The mere suggestion of doubt is fatally compromising. Any admission of doubt
means complete loss, impotence and disgrace. Bush cannot entertain doubt and
still function. He cannot keep two ideas in his head at the same time.
Powell misunderstood when he said that the current war strategy lacks a
clear mission. The war is Bush's mission.

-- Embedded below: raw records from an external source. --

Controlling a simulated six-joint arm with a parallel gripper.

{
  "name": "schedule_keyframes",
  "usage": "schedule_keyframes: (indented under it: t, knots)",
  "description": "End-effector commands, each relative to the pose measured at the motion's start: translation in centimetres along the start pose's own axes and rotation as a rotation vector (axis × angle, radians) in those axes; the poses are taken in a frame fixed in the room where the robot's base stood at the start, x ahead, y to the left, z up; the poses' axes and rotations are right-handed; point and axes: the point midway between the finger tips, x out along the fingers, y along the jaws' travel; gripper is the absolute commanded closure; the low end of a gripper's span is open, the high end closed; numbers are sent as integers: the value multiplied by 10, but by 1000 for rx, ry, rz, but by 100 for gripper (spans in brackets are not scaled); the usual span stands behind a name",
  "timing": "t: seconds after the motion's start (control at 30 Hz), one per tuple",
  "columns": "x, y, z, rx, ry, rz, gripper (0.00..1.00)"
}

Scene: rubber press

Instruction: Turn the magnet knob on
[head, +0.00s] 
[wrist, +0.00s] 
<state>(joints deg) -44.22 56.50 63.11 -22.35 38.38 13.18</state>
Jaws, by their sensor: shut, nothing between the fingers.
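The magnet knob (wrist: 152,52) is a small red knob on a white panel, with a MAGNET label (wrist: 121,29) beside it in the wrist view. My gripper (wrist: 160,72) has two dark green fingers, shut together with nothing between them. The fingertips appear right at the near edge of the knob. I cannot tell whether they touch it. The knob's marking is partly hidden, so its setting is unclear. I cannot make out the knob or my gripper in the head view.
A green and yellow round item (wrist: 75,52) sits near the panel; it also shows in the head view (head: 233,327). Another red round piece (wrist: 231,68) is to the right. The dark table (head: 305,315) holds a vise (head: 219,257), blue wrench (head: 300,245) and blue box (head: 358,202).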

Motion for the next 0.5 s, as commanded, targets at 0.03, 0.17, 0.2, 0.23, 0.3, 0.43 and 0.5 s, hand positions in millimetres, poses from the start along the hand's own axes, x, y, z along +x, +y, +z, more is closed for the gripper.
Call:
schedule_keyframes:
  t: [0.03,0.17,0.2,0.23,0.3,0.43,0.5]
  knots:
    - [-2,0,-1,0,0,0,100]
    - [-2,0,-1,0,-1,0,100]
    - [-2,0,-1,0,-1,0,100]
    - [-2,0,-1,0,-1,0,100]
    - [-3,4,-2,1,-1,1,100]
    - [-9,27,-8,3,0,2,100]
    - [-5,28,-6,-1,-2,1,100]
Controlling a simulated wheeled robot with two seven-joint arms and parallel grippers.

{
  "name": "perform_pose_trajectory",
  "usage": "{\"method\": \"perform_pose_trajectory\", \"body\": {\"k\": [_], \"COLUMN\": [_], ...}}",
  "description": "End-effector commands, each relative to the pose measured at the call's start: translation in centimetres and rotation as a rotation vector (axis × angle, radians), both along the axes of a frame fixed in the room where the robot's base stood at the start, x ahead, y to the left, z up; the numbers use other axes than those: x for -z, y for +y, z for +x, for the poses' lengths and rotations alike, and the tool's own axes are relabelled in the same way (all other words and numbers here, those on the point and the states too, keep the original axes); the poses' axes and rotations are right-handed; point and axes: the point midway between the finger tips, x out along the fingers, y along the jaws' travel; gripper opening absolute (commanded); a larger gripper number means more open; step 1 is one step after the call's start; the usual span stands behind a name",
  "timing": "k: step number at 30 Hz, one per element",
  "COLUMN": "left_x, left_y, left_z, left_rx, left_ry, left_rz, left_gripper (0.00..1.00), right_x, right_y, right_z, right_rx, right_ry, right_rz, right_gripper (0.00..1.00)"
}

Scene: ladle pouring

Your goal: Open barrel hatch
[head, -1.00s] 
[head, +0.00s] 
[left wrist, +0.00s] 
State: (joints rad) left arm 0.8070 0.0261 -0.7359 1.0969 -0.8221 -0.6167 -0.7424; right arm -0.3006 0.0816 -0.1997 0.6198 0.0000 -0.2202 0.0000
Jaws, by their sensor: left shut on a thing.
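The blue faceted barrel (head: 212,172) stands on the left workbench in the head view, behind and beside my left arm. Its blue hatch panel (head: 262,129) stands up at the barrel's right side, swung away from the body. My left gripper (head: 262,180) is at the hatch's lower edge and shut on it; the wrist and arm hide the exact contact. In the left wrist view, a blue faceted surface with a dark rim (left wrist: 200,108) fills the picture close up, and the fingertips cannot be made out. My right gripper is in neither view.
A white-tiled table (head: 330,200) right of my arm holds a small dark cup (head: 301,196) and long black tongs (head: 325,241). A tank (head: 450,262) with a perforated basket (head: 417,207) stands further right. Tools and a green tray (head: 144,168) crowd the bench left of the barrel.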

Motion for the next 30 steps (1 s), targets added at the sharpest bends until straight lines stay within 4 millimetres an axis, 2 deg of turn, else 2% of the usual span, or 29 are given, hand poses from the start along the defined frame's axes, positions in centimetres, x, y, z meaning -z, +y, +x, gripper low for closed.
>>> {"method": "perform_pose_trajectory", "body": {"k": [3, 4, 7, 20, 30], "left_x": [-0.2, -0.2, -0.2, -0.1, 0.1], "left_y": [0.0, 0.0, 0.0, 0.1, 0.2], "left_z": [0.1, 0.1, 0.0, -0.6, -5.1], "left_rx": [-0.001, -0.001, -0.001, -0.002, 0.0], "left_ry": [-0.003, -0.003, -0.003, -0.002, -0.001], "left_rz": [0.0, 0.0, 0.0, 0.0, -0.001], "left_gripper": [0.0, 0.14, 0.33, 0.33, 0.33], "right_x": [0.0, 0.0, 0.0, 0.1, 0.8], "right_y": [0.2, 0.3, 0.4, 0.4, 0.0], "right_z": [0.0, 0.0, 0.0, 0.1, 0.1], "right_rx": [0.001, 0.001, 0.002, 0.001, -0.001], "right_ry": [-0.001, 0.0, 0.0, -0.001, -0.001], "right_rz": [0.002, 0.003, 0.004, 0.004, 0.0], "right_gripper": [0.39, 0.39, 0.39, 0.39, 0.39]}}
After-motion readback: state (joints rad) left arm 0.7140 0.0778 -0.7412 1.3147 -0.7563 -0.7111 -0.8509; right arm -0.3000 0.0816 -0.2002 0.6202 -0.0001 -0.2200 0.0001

No matter the setback it's always temporary, and the campaign can always be
started from scratch in an endless series of new beginnings and offensives -
"the new way forward" - just as in his earlier life no failure was
irredeemable through his father's intervention. Now he has rejected his
father's intervention in preference for the clean slate of a new scenario
that depends only on his willpower.

"We're not winning, we're not losing," Bush told the Washington Post on
Tuesday, a direct rebuke of Powell's formulation, saying he was citing
General Peter Pace, chairman of the joint chiefs, and adding, "We're going
to win." Winning means not ending the war while he is president. Losing
would mean coming to the end of the rope while he was still in office. In
his mind, so long as the war goes on and he maintains his will he can win.
Then only his successor can be a loser.

Bush's idea of himself as personifying martial virtues, however, is based on
a vision that would be unrecognisable to all modern theorists of warfare.

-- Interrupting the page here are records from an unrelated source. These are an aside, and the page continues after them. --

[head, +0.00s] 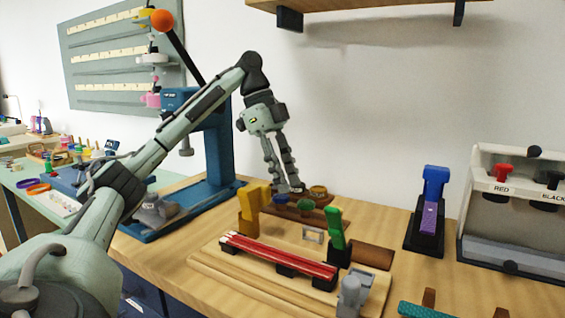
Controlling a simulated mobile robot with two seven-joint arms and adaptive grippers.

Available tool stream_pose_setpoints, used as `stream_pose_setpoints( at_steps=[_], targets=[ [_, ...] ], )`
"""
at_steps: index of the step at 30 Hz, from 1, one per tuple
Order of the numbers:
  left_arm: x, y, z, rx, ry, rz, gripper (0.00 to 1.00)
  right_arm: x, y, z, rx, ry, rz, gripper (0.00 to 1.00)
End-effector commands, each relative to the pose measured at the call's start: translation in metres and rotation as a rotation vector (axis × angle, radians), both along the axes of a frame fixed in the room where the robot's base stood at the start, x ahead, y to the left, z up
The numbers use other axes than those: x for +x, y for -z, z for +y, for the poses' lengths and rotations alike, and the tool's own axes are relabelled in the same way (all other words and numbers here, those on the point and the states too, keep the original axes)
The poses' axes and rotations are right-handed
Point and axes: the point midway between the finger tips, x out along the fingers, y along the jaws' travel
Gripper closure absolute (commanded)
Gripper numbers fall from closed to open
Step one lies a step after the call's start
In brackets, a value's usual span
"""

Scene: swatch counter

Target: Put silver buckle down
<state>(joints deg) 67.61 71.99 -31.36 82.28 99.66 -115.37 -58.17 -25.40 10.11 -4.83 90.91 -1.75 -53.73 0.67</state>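My right gripper is not in view.
Red bars (278,254) lie across the board, with the yellow block (248,208) and green piece (336,228) behind them. A blue press (217,150) stands left of my gripper. A blue-and-purple tool (431,200) stands right. The counter between board and tool is mostly free.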

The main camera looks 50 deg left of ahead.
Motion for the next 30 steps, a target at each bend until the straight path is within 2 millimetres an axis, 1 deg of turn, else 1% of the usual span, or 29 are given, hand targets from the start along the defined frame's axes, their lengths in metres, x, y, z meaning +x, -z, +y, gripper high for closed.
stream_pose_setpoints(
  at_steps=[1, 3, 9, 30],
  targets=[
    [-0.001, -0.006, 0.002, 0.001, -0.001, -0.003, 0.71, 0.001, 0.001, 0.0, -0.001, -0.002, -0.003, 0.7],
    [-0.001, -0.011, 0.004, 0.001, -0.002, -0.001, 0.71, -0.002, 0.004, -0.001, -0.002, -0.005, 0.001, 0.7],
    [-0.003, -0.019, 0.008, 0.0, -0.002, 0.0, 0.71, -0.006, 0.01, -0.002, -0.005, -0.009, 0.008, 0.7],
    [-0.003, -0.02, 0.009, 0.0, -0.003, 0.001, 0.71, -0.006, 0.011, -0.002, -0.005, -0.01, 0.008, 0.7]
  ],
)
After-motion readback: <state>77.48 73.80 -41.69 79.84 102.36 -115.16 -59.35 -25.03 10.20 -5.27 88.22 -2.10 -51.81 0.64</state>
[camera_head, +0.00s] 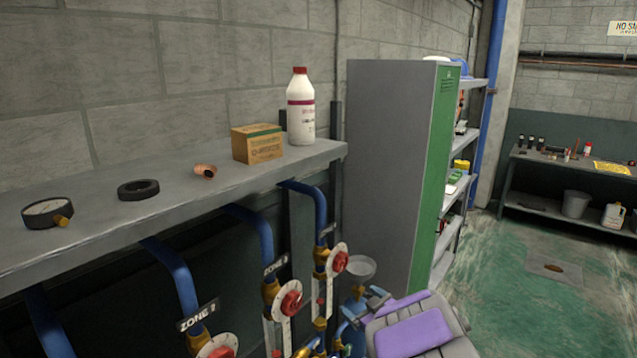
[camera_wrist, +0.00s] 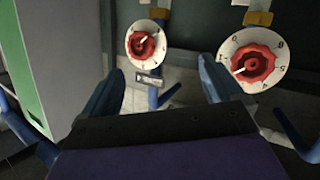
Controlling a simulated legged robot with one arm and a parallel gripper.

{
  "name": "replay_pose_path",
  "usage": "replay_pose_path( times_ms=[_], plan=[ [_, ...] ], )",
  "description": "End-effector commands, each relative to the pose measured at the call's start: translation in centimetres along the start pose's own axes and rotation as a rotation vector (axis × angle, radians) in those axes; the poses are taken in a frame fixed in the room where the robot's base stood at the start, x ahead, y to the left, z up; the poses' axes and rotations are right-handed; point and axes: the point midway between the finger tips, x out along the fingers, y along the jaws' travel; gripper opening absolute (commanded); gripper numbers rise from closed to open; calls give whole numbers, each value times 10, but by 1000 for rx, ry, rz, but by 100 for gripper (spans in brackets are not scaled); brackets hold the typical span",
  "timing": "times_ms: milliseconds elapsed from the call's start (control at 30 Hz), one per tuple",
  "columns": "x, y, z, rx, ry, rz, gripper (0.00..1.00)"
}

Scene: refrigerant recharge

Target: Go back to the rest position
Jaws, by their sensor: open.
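My gripper (camera_head: 364,305) is low at the bottom of the head view, beside the valves, with my purple wrist part behind it. In the wrist view my gripper (camera_wrist: 160,82) has its two blue fingers spread wide, with nothing held between them. Red valve knobs on white dials show in front of it: one knob (camera_wrist: 146,45) appears between the fingers and another knob (camera_wrist: 253,63) beyond the right finger. In the head view, valve knobs (camera_head: 290,301) and (camera_head: 338,262) sit on pipes under the shelf. A third knob (camera_head: 219,350) is cut off at the bottom edge.
A grey shelf (camera_head: 100,235) above the valves holds a gauge (camera_head: 47,212), a black ring (camera_head: 138,190), a copper fitting (camera_head: 205,170), a box (camera_head: 257,144) and a white bottle (camera_head: 301,110). A grey-green cabinet (camera_head: 390,160) stands right of the pipes. Green floor (camera_head: 520,310) is open at right.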

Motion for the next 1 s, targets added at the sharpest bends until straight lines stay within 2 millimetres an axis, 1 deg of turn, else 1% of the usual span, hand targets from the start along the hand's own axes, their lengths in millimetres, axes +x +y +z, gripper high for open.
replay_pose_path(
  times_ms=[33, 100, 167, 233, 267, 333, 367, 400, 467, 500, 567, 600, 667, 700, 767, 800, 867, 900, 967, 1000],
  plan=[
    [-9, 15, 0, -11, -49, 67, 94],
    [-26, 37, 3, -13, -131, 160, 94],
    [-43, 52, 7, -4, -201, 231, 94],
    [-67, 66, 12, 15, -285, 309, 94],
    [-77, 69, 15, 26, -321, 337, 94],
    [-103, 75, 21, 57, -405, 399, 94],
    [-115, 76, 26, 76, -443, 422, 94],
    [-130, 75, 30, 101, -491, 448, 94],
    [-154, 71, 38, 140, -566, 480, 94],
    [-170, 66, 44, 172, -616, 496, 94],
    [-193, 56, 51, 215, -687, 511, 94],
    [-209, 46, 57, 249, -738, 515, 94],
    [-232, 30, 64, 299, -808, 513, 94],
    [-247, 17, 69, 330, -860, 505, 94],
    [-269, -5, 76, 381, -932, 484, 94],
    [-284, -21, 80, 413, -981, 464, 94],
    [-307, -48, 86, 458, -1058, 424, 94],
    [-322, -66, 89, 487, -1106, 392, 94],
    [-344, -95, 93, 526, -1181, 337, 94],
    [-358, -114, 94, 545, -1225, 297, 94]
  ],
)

According to Carl von Clausewitz, war is the most uncertain of human
enterprises, difficult to understand, hardest to control and demanding the
highest degree of adaptability. It was Clausewitz who first applied the
metaphor of "fog" to war. In his classic work, On War, he warned, "We only
wish to represent things as they are, and to expose the error of believing
that a mere bravo without intellect can make himself distinguished in war."